Is Charging Your Phone All Day Really That Bad? – The New York Times

By 

Mr. Guy is a senior staff writer at Wirecutter, a product recommendation site owned by The New York Times Company.

“If you’re unsure whether there’s a “right” way to charge your phone — or whether charging it too long, too often or too fast can damage the battery — you’re not alone. I’m a senior staff writer at Wirecutter, and I’ve been writing about phones and tech since 2011. Before that, I was an iPhone sales specialist at an Apple Store. Even with that experience under my belt, it has never been totally clear to me whether being careful about how often I recharge my phone actually extends the life of the battery enough to make a difference, or if it’s just another hassle in a world with far too many of them.

Some people just plug their phones into a charger (or toss them onto a wireless charging pad) whenever power is available. Others fastidiously keep their batteries between 40 percent and 80 percent, never allowing a full charge, guided by the belief that a battery will last longer as a result. Personally, I keep my iPhone on a Qi wireless charger on my desk all day while I’m at work, and I juice it up overnight, as well.

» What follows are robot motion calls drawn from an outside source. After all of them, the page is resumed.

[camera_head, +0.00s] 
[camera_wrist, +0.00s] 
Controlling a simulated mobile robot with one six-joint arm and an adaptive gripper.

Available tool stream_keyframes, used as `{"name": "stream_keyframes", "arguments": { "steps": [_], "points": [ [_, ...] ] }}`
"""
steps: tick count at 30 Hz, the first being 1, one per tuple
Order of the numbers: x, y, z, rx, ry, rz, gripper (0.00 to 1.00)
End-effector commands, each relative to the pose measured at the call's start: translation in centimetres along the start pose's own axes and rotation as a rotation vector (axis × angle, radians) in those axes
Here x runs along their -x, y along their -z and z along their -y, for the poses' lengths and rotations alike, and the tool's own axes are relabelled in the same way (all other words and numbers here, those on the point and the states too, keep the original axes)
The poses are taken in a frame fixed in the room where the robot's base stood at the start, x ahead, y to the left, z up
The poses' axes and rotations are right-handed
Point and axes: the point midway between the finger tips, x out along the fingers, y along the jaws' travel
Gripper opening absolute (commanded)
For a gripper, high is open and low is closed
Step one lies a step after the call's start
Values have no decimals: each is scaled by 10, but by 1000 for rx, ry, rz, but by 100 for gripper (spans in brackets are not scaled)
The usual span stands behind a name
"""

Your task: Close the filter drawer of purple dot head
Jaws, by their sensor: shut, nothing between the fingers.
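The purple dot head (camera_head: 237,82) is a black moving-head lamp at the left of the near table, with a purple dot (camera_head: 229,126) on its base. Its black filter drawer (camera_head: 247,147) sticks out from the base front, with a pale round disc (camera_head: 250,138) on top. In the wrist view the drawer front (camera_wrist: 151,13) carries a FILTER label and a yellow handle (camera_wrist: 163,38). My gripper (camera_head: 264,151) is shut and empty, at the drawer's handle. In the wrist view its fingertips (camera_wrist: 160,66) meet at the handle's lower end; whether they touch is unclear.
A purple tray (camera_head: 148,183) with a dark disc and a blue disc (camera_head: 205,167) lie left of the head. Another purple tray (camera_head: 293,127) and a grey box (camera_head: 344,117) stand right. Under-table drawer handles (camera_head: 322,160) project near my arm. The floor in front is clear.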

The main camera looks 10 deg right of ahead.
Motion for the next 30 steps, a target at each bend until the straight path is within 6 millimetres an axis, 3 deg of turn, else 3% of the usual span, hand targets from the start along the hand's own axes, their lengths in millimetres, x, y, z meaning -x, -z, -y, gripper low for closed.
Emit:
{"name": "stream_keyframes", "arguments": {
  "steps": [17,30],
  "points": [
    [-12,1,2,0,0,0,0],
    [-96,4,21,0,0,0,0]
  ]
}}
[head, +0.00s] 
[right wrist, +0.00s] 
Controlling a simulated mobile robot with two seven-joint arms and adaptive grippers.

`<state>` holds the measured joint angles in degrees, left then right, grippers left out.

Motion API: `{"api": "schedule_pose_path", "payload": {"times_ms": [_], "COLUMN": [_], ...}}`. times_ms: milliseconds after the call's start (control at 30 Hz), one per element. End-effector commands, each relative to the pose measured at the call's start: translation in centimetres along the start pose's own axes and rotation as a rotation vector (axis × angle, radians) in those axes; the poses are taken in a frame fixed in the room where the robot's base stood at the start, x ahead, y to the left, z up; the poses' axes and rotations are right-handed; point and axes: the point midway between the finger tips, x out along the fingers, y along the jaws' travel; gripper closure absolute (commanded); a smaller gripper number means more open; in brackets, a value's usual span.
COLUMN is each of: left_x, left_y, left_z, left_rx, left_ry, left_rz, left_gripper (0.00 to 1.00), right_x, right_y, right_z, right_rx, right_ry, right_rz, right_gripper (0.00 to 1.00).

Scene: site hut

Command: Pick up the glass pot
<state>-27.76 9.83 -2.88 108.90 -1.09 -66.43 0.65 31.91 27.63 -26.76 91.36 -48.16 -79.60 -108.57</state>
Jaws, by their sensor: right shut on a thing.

After speaking with battery researchers and the reuse experts at iFixit, reviewing studies on phone replacement trends and analyzing some user data from Wirecutter staffers, we’ve found that although micromanaging your phone’s battery is likely to extend its life to a small degree, the results might not be worth the inconvenience in the long run.

Charging your battery causes its performance to degrade over time, no matter how you do it. Smartphones are powered by lithium-ion batteries, which work by moving charge carriers (in this case, lithium ions) from one electrode to another. The ions move in one direction when charging and in the other when discharging.”